Im sorry, But all ive seen so far, is a GPU from nvidia which sacrificed a part of it's processing (GP-GPU) to boost all other aspects of the card. While it does make the card good for one thing (Gaming), It makes me wonder what else it is good for. And really Nothing comes to mind, The 7970 just has much more to offer than the Nvidia counterpart. Unless of course your a gamer using moderate resolution and on a cheaper set-up, but if that were the case, why would you buy a top end card?

That might make a shred of sense if... A. The GTX 660 Ti was a top end card... B. The GTX 660 Ti was the same price as the 7970 (its 30% cheaper) and... C. You delete the first two sentences because I really don't understand the point they are trying to make.
 
(different guest)
the 7950 got a bios upgrade which basically adds 50mhz, and here the 7950 is 20 euro cheaper then the 660TI (lowest price available, index of all webshops selling in my region)

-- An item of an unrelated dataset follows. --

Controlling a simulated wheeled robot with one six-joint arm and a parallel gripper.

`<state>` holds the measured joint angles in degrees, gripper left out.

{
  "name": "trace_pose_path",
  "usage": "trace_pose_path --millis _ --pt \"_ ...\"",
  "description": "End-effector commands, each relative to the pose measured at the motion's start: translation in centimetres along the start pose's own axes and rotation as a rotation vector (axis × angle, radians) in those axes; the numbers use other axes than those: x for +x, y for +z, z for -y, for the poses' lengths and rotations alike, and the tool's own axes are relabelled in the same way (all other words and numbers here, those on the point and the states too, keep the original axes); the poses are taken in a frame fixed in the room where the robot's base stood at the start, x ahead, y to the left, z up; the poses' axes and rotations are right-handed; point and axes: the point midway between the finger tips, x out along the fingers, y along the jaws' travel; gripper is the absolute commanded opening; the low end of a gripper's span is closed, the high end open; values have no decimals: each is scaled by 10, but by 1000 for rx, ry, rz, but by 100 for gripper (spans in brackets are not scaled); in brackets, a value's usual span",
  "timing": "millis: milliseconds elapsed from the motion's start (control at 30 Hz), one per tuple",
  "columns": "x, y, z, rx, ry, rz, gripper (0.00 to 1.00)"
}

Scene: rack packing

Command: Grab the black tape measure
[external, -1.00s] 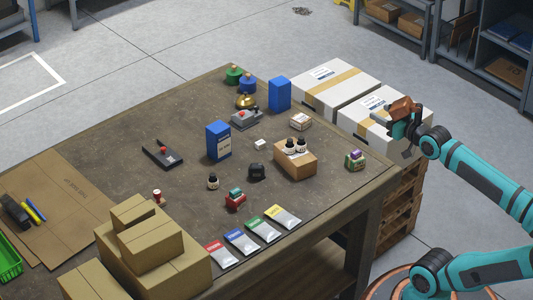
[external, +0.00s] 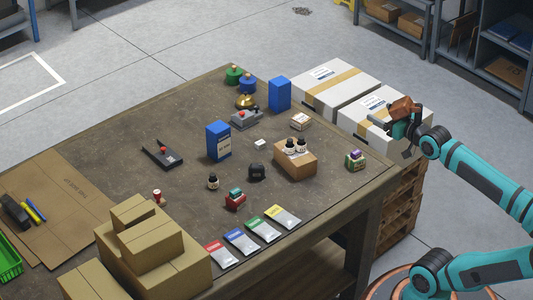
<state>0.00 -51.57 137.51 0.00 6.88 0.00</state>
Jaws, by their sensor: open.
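A small black rounded object that looks like the tape measure (external: 257,172) sits on the brown table near its middle, in front of a small white cube (external: 260,142). A cardboard box with small bottles (external: 295,162) stands just to its right. My gripper (external: 388,128) is open, raised at the right beyond the table's edge, in front of the white cartons. It is well apart from the tape measure. A brown part at the wrist partly covers the gripper.
A red item (external: 235,199) and a small dark bottle (external: 213,182) stand close by on the left. A blue box (external: 218,142) stands behind. Several colored packets (external: 282,217) lie along the front edge. Stacked cardboard boxes (external: 150,247) fill the front left.

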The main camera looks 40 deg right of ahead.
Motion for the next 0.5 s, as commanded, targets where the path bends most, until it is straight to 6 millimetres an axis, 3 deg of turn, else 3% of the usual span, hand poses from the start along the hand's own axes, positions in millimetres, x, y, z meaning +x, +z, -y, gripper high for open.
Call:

so he is indeed reading different reviews... more recent ones.
 
Im sorry, But all ive seen so far, is a GPU from nvidia which sacrificed a part of it's processing (GP-GPU) to boost all other aspects of the card.
If lack of realistic compute function renders a card good for nothing except gaming then AMD has had entire lineups (HD2000, HD3000, HD4000, HD5000, HD6000) that have fitted that description since the advent of GPGPU.

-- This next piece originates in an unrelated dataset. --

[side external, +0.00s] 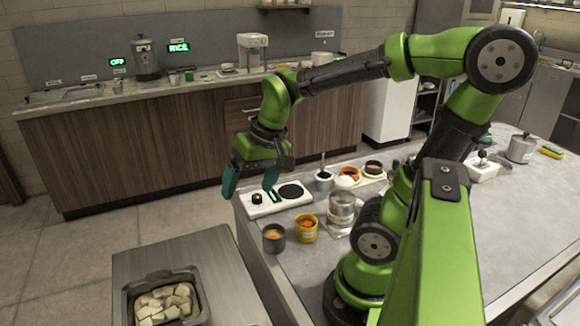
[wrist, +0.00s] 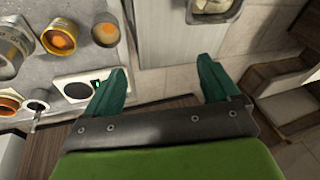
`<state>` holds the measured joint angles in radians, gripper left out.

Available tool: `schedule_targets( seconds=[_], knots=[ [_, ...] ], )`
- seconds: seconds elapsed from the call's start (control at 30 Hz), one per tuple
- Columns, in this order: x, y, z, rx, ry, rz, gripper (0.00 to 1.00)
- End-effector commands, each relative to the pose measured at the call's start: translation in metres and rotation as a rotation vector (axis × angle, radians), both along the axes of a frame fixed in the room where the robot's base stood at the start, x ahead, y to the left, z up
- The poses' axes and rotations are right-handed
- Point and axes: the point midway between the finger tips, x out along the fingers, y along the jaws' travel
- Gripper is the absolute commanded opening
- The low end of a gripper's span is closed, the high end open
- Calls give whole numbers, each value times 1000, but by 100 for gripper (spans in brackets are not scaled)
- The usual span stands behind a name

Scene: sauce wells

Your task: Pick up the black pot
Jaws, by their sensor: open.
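A dark grey to black pot (side external: 274,239) with orange contents stands near the counter's left edge. In the wrist view it is at the top, left of the fingers (wrist: 106,31). A yellow pot (side external: 306,230) with orange contents stands just right of it; it also shows in the wrist view (wrist: 60,38). A small dark-topped vessel (side external: 373,168) sits in the white holder further back. My gripper (side external: 251,183) is open, with teal fingers spread and nothing between them. It hangs above the counter's left edge, apart from the pots; it also shows in the wrist view (wrist: 162,72).
A white hotplate (side external: 262,208) with a bare black disc lies behind the pots. An orange-rimmed pot (side external: 349,174) is further back. A tray of pale chunks (side external: 130,296) rests on the left table.

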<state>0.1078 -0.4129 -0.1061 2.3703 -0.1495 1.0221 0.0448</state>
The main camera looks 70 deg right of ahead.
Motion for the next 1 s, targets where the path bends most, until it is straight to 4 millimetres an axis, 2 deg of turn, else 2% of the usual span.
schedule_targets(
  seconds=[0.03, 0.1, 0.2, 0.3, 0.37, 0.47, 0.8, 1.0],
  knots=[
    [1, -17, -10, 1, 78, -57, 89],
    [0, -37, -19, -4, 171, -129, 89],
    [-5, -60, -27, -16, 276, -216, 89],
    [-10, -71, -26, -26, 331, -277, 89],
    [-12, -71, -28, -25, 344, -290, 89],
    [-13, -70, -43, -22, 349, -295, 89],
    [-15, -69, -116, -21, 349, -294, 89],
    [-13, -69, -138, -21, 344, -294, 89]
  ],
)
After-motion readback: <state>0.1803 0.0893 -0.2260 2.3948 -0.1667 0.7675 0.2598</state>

Strange that AMD suddenly produce a compute orientated architecture and it suddenly becomes the "must have" feature set. What happened to all those arguments for die size, performance-per-watt and performance-per-mm^2 ? Don't remember too many AMD fanboys bemoaning the fact that their cards lacked functional compute, or lacked the ability to add realistic water and bokeh filtering in JC2 or BF:BC2 for instance.